Figure 10 shows the simulated percentage increase in grain yield of the wheat-maize double cropping system under two simulation scenarios (traditional planting pattern versus “Double-Delay” planting pattern). The results indicate that maize yield could be increased on average by 9% at Luancheng, 15% at Tai’an and 7% at Xinxiang if harvest date of maize was delayed for 7 days. Though there is a risk of yield loss of wheat due to late sowing, total yield of wheat-maize double cropping system could be increased by 4%–6% at all the three sites.

Fig. 10

The percentage increase in grain yield of winter wheat and summer maize simulated from 1997 to 2008 at Luancheng (a), Tai’an (b) and Xinxiang (c). The increase indicates the change of yield from traditional planting pattern to ‘Double-Delay’ planting pattern

Figure 10 also shows that the “Double-Delay” technology could lead to increase in crop yield of the wheat-maize system in earlier years. However, it has only practiced in recent years because no-tillage or minimum tillage technology became widespread in China since 2002 (Zhang et al. 2004), which results in significant reduction in field preparation time between the harvest of summer maize and the sowing of winter wheat.

4 Discussion

In China, mean temperature has increased during the last decades particularly since the 1980s, with the largest increase in the northern part (Tao et al. 2003). While a number of studies showed the increase in temperature would reduce the length of growing period of wheat and maize and thereby lead to decline in yield (Tao et al. 2008; Wang et al. 2009b; Chen et al. 2010b), the actual yield change in the NCP shows the opposite. Improved crop varieties and management options have been able to steadily increase crop yield levels.

In the NCP, the warming in the past decades mainly occurred during the vegetative (pre-flowering) growth stage of wheat and maize. Similar phenomenon also occurred in the growth season of wheat in Australia and Argentina (Sadras and Monzon 2006). Although it had a potential to reduce the length of crop growth period and crop yield if no varietal change could have occurred, adoption of new crop varieties had been able to stabilize the length of pre-flowering period against the negative effect of warming and extend the length of the post-flowering (grain-filling period), which has led to increased crop yield (Liu et al. 2010). The modeling study of Kantolic et al. (2007) also indicated shortening pre-flowering period without changing the length of whole growth period would increase crop yields.
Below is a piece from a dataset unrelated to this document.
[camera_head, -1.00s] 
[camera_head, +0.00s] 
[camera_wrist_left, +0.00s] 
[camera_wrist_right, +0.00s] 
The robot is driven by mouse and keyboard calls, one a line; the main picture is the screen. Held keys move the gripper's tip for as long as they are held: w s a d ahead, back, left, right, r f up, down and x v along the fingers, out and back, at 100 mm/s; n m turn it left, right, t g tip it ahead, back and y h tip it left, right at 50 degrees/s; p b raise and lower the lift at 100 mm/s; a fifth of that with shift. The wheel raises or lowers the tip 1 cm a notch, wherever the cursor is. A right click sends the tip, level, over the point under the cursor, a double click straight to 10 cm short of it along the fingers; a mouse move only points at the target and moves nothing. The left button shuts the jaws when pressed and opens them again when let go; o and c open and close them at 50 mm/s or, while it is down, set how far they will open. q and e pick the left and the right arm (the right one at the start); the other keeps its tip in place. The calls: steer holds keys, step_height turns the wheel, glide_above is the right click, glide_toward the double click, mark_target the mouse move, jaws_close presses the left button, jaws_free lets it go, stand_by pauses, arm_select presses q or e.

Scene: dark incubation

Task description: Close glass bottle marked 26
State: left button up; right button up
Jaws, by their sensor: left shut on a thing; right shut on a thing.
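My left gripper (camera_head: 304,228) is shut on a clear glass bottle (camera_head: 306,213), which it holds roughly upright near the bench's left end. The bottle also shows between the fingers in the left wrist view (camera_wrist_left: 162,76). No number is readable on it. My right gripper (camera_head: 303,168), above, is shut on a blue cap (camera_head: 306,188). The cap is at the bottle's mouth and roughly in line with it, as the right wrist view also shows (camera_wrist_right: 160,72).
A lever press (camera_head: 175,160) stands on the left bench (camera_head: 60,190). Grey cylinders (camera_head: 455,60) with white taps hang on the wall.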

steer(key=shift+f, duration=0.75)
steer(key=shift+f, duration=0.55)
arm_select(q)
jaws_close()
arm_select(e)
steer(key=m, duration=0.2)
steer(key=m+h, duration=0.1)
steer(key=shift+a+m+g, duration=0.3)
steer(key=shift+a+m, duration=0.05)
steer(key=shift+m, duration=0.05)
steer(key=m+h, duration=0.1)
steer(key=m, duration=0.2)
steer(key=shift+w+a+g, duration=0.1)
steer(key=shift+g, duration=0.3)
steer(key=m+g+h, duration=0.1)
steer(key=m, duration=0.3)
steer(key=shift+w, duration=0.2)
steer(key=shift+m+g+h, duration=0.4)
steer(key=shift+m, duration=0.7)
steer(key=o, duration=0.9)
The results of Chen et al. (2010b) showed that the warming in the past decades has shortened the intercropping period between winter wheat and summer maize in Beijing. Our results confirm the findings also at other sites of NCP. These results indicated that the increase in temperature in winter in the past decades also lessened the season shortage problem to accommodate the wheat and maize crops within a year. The warming made it possible to delay the sowing time of wheat and harvesting time of maize, leading to the development of the “Double-Delay” technology. The yield reduction of wheat due to late planting (reduced length of growing season) could be partly compensated by increased planting density (Sun et al. 2007). The delayed sowing of wheat allows a longer duration of maize growth (longer grain filling period), or accommodation of longer season maize varieties. The increase in maize grain yield due to extended grain filling period thorough the “Double-Delay” technology outweighs the yield decline in wheat, resulting in an overall yield increase of the two crops by 5%.

For double cropping system, the management strategies should consider the yield advantages of the whole cropping system other than individual crops (Evans 1993). Monzon et al. (2007) indicated earlier sowing of soybean could increase the yield of wheat-soybean system in Argentina attributed to significant benefit for soybean and without yield reduction in wheat. The “Double-Delay” technology takes advantage of the warming climate, and leads to a more efficient use of the season to allow maize crop reach full maturity. In some years, it also avoids the over-growth of wheat before winter, which could lead to crop injury during cold winter and spring time (Sun et al. 2007). While improved irrigation, fertilization and crop varieties have contributed to the major increase in crop yield in the last three decades, maize yield increase in recent years since 2004 was thought to be partly due to the application of the “Double-Delay” technology especially in north part of NCP. Our results provide the scientific basis to explain the success. The success also suggests well planned adaption options could effectively mitigate the negative impact of adverse climate and increase the crop yield potential under global warming.

Other farming technologies, mainly increased use of farming machines, and minimum tillage technology also contributed to the adoption of the ‘Double-Delay’ management option. In the past, field preparation needed about more than 2 week from the harvest of summer maize to sowing of winter wheat in the North China Plain. Now, the time of field preparation was shortened significantly to about 7 days, which enabled longer season varieties to mature (Sun et al. 2007).

The changed planting pattern through the ‘Double-Delay’ also has the potential to increase water use efficiency in the North China Plain under limited irrigation condition. Due to the summer monsoon climate, about 70% of annual rainfall falls in the growth season of summer maize (Wang et al. 2010). Concentrated summer rainfall could meet water demand of maize crops in some wet years in large part of the NCP (Chen et al. 2010a). The extension of maize growing period can make a better use of the summer rainfall. The rainfall in wheat growing season is much less than crop water demand, the shortened wheat growing length could also lead to less water needed to irrigate the wheat crop.

The ‘Double-Delay’ technology has shown to be a success to increase crop yields in the north part of NCP in recent years. However, the increase in crop yields is through better use of seasonal conditions and climate resources, which has to be supported by high inputs of irrigation water and fertilizers. How the resource use efficiencies have been changed under the “Double-Delay” technology, and how the technique is sustainable under future climate change require further studies to clarify.